§ Short problem
Omit all pictures, then retype the data exactly as given.

§ Record excerpts
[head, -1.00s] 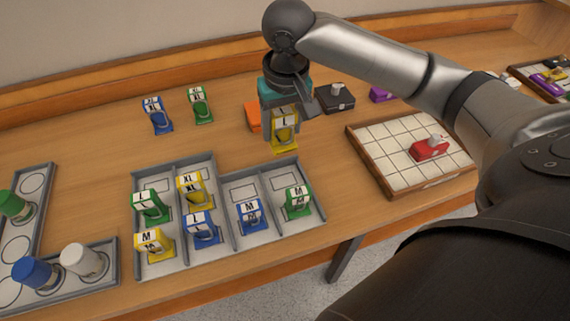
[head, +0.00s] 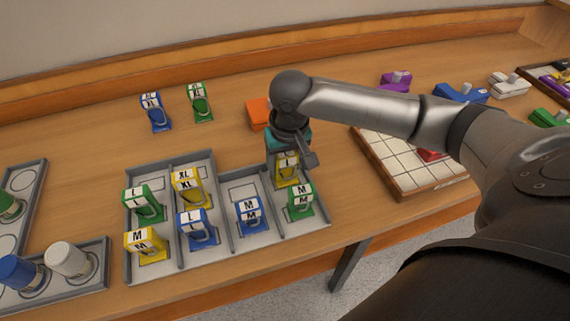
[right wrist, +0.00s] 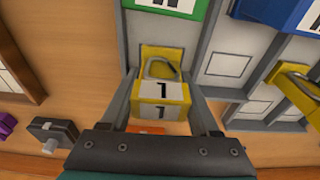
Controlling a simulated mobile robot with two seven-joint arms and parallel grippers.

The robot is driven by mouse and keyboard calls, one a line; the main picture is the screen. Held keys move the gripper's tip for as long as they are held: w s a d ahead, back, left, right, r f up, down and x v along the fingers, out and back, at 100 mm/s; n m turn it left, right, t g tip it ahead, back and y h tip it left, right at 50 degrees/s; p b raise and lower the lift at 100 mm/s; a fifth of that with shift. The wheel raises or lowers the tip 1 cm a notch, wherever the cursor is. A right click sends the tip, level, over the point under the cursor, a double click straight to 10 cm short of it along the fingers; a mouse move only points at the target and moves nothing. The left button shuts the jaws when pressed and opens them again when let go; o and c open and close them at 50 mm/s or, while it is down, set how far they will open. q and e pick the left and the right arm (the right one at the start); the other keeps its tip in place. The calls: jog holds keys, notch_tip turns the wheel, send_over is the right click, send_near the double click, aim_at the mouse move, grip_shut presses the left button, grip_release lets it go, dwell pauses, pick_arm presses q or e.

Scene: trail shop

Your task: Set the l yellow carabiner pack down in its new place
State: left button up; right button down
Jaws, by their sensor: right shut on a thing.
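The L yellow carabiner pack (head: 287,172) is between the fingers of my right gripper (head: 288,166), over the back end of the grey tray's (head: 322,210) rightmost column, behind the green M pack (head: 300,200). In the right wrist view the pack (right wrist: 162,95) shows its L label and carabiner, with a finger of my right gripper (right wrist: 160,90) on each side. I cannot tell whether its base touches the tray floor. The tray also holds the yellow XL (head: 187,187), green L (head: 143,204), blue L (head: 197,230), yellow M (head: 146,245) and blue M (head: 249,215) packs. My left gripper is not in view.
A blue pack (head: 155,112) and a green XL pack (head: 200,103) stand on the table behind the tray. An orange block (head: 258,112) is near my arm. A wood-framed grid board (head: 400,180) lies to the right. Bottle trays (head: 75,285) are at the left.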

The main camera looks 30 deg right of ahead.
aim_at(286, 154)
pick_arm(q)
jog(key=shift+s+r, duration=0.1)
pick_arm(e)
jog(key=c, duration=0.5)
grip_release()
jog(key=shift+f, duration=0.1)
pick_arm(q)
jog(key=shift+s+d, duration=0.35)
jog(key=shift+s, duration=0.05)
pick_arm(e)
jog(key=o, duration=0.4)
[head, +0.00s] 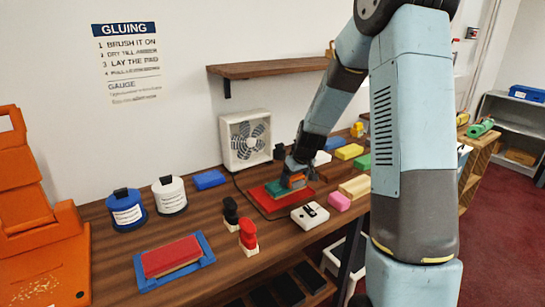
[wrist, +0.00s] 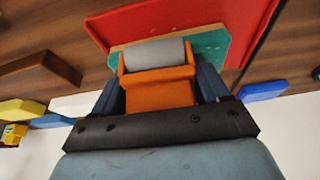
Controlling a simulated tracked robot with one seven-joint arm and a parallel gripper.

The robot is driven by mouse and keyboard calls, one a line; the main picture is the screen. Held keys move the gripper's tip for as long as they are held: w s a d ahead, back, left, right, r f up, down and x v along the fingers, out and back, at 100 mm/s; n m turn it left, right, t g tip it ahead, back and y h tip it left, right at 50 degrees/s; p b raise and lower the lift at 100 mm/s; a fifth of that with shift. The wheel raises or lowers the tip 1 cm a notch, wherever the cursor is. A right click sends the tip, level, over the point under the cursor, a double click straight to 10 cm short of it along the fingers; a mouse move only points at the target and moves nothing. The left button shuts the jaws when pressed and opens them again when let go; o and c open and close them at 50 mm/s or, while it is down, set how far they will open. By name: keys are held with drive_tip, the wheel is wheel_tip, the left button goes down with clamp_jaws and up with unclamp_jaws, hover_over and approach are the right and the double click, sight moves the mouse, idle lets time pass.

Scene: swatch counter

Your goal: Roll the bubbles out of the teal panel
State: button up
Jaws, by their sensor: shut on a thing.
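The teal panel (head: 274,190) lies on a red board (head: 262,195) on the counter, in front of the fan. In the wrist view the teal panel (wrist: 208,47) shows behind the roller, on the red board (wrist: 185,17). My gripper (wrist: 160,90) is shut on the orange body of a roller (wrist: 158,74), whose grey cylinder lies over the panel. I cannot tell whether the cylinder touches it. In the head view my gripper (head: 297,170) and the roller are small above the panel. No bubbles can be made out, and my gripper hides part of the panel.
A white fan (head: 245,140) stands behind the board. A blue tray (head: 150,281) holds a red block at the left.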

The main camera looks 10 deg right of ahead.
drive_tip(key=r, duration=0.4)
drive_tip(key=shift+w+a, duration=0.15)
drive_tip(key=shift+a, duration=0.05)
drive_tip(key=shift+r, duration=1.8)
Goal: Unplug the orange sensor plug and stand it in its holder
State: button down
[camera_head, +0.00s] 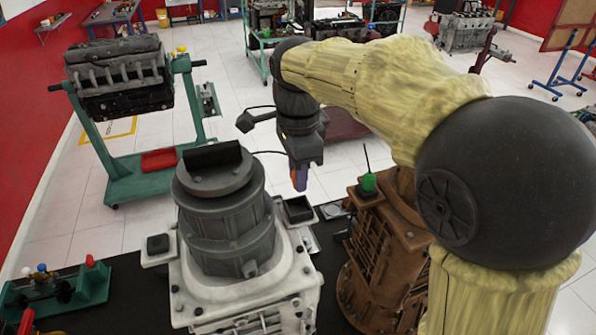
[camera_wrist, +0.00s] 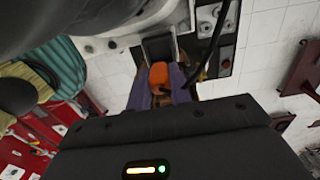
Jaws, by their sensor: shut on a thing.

§ Solution to this task
[head, -1.00s] 
[head, +0.00s] 
[right wrist, +0.00s] 
Controlling a simulated mobile robot with two seven-joint arms and parallel grippers.

The robot is driven by mouse and keyboard calls, one a line; the main picture is the screen. Held keys move the gripper's tip for as long as they are held: w s a d ahead, back, left, right, r f up, down and x v along the fingers, out and back, at 100 mm/s; n m turn it left, right, t g tip it ahead, back and y h tip it left, right at 50 degrees/s; p b raise and lower the lift at 100 mm/s; a fifth of that with shift. The wheel raises or lowers the tip 1 cm a notch, wherever the cursor is. A right click sends the tip, level, over the point under the cursor, a double click straight to 10 cm short of it along the fingers; a mouse move only points at the target and moves nothing. The left button shuts the jaws when pressed and opens them again when let go; o and c open and close them at 50 mm/s or, while it is down, set how far they will open. q and e pick the left and the right arm (the right one at the start); the other keeps its tip in place. The calls: jog holds keys, notch_tip turns the wheel, send_over is the right click, send_near the double click, aim_at the mouse move, grip_shut presses the left button, grip_release lets it go, dwell pauses, pick_arm presses q or e.

Scene: trail shop

Your task: Set the l yellow carabiner pack down in its new place
State: left button up; right button down
Jaws, by their sensor: right shut on a thing.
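The L yellow carabiner pack (head: 287,172) is between the fingers of my right gripper (head: 288,166), over the back end of the grey tray's (head: 322,210) rightmost column, behind the green M pack (head: 300,200). In the right wrist view the pack (right wrist: 162,95) shows its L label and carabiner, with a finger of my right gripper (right wrist: 160,90) on each side. I cannot tell whether its base touches the tray floor. The tray also holds the yellow XL (head: 187,187), green L (head: 143,204), blue L (head: 197,230), yellow M (head: 146,245) and blue M (head: 249,215) packs. My left gripper is not in view.
A blue pack (head: 155,112) and a green XL pack (head: 200,103) stand on the table behind the tray. An orange block (head: 258,112) is near my arm. A wood-framed grid board (head: 400,180) lies to the right. Bottle trays (head: 75,285) are at the left.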

The main camera looks 30 deg right of ahead.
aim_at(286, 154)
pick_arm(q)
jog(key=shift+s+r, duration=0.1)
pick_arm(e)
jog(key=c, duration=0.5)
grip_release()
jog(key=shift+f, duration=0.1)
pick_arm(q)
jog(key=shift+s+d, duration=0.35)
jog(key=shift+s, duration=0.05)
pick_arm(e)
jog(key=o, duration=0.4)
[head, +0.00s] 
[wrist, +0.00s] 
Controlling a simulated tracked robot with one seven-joint arm and a parallel gripper.

The robot is driven by mouse and keyboard calls, one a line; the main picture is the screen. Held keys move the gripper's tip for as long as they are held: w s a d ahead, back, left, right, r f up, down and x v along the fingers, out and back, at 100 mm/s; n m turn it left, right, t g tip it ahead, back and y h tip it left, right at 50 degrees/s; p b raise and lower the lift at 100 mm/s; a fifth of that with shift. The wheel raises or lowers the tip 1 cm a notch, wherever the cursor is. A right click sends the tip, level, over the point under the cursor, a double click straight to 10 cm short of it along the fingers; a mouse move only points at the target and moves nothing. The left button shuts the jaws when pressed and opens them again when let go; o and c open and close them at 50 mm/s or, while it is down, set how far they will open. By name: keys are held with drive_tip, the wheel is wheel_tip, the left button goes down with clamp_jaws and up with unclamp_jaws, hover_over and approach are the right and the double click, sight moves the mouse, idle lets time pass.

Scene: swatch counter

Your goal: Roll the bubbles out of the teal panel
State: button up
Jaws, by their sensor: shut on a thing.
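The teal panel (head: 274,190) lies on a red board (head: 262,195) on the counter, in front of the fan. In the wrist view the teal panel (wrist: 208,47) shows behind the roller, on the red board (wrist: 185,17). My gripper (wrist: 160,90) is shut on the orange body of a roller (wrist: 158,74), whose grey cylinder lies over the panel. I cannot tell whether the cylinder touches it. In the head view my gripper (head: 297,170) and the roller are small above the panel. No bubbles can be made out, and my gripper hides part of the panel.
A white fan (head: 245,140) stands behind the board. A blue tray (head: 150,281) holds a red block at the left.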

The main camera looks 10 deg right of ahead.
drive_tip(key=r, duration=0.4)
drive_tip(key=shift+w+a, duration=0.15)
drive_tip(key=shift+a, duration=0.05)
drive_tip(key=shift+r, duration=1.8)
Goal: Unplug the orange sensor plug and stand it in its holder
State: button down
[camera_head, +0.00s] 
[camera_wrist, +0.00s] 
Jaws, by their sensor: shut on a thing.

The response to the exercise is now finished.